**TASK PROMPT**
Write every record out again exactly as given.

**DATA ENTRIES**
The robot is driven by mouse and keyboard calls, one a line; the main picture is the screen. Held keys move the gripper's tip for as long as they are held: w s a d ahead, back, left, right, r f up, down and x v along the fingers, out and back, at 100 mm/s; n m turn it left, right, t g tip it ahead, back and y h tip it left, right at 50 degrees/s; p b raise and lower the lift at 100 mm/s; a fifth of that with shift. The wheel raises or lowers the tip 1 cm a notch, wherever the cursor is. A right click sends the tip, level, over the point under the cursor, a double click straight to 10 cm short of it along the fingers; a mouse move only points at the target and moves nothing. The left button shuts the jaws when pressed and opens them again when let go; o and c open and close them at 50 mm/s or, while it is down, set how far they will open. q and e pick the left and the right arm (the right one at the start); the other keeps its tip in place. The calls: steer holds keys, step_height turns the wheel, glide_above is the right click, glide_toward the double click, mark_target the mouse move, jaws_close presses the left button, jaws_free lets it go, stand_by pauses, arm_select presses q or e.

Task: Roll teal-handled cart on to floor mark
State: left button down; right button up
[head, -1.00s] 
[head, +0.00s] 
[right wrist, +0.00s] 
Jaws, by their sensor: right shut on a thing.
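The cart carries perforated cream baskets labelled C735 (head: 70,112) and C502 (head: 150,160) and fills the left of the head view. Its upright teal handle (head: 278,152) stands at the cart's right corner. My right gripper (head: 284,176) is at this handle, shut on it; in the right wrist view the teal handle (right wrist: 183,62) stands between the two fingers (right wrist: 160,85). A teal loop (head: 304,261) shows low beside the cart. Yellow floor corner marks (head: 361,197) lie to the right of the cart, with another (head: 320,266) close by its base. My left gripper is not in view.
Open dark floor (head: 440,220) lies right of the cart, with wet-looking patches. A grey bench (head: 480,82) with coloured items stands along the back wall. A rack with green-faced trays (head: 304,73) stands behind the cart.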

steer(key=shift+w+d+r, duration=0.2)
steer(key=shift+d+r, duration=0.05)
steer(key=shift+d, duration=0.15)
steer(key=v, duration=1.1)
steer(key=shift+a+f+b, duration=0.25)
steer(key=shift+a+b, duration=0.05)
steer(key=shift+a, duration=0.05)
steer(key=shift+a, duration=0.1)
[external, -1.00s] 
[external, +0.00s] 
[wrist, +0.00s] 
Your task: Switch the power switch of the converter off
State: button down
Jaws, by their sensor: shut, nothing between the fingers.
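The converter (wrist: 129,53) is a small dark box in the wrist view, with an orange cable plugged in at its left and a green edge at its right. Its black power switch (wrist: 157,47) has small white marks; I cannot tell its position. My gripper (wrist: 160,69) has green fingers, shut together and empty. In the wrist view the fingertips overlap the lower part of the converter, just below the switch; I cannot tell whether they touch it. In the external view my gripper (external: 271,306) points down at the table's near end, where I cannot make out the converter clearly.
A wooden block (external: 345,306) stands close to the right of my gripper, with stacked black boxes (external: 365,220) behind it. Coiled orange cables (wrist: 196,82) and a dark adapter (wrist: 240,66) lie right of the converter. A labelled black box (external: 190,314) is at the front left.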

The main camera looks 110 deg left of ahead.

**ANSWER**
The robot is driven by mouse and keyboard calls, one a line; the main picture is the screen. Held keys move the gripper's tip for as long as they are held: w s a d ahead, back, left, right, r f up, down and x v along the fingers, out and back, at 100 mm/s; n m turn it left, right, t g tip it ahead, back and y h tip it left, right at 50 degrees/s; p b raise and lower the lift at 100 mm/s; a fifth of that with shift. The wheel raises or lowers the tip 1 cm a notch, wherever the cursor is. A right click sends the tip, level, over the point under the cursor, a double click straight to 10 cm short of it along the fingers; a mouse move only points at the target and moves nothing. The left button shuts the jaws when pressed and opens them again when let go; o and c open and close them at 50 mm/s or, while it is down, set how far they will open. q and e pick the left and the right arm (the right one at the start); the other keeps its tip in place. The calls: steer holds keys, step_height turns the wheel, glide_above is the right click, glide_toward the double click, mark_target the mouse move, jaws_close presses the left button, jaws_free lets it go, stand_by pauses, arm_select presses q or e.

Task: Roll teal-handled cart on to floor mark
State: left button down; right button up
[head, -1.00s] 
[head, +0.00s] 
[right wrist, +0.00s] 
Jaws, by their sensor: right shut on a thing.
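The cart carries perforated cream baskets labelled C735 (head: 70,112) and C502 (head: 150,160) and fills the left of the head view. Its upright teal handle (head: 278,152) stands at the cart's right corner. My right gripper (head: 284,176) is at this handle, shut on it; in the right wrist view the teal handle (right wrist: 183,62) stands between the two fingers (right wrist: 160,85). A teal loop (head: 304,261) shows low beside the cart. Yellow floor corner marks (head: 361,197) lie to the right of the cart, with another (head: 320,266) close by its base. My left gripper is not in view.
Open dark floor (head: 440,220) lies right of the cart, with wet-looking patches. A grey bench (head: 480,82) with coloured items stands along the back wall. A rack with green-faced trays (head: 304,73) stands behind the cart.

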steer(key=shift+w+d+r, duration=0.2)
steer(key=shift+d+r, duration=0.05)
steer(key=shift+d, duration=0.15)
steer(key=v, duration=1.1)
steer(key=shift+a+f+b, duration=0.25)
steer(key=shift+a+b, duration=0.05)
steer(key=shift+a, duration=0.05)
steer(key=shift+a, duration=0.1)
[external, -1.00s] 
[external, +0.00s] 
[wrist, +0.00s] 
Your task: Switch the power switch of the converter off
State: button down
Jaws, by their sensor: shut, nothing between the fingers.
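The converter (wrist: 129,53) is a small dark box in the wrist view, with an orange cable plugged in at its left and a green edge at its right. Its black power switch (wrist: 157,47) has small white marks; I cannot tell its position. My gripper (wrist: 160,69) has green fingers, shut together and empty. In the wrist view the fingertips overlap the lower part of the converter, just below the switch; I cannot tell whether they touch it. In the external view my gripper (external: 271,306) points down at the table's near end, where I cannot make out the converter clearly.
A wooden block (external: 345,306) stands close to the right of my gripper, with stacked black boxes (external: 365,220) behind it. Coiled orange cables (wrist: 196,82) and a dark adapter (wrist: 240,66) lie right of the converter. A labelled black box (external: 190,314) is at the front left.

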The main camera looks 110 deg left of ahead.

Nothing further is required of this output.